■ Task requirements
Copy out the data exactly, leaving the pictures behind.

■ Source material
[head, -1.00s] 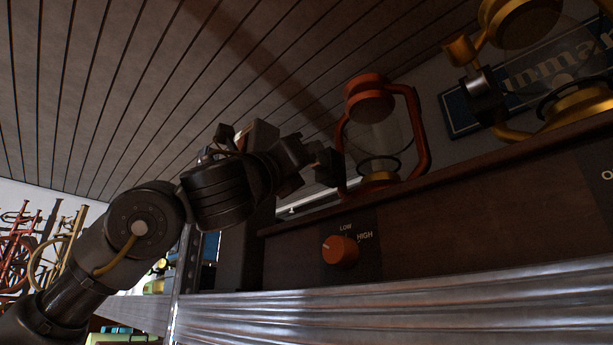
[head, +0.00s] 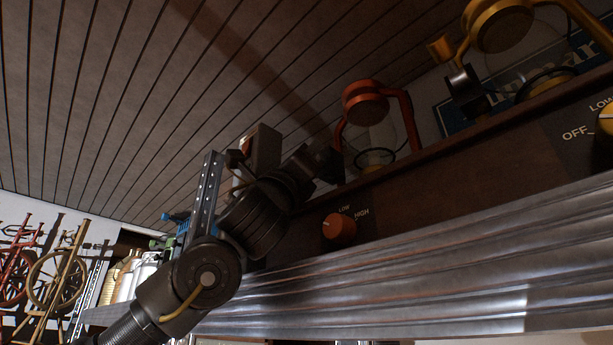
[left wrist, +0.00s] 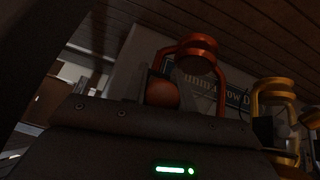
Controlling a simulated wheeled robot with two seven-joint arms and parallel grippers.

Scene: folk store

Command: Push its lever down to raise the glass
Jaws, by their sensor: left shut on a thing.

■ Solution for this exercise
[head, -1.00s] 
[head, +0.00s] 
[left wrist, +0.00s] 
Controlling a simulated wheeled robot with two seven-joint arms and parallel grippers.

Scene: folk store

Command: Push its lever down to raise the glass
Jaws, by their sensor: left shut on a thing.

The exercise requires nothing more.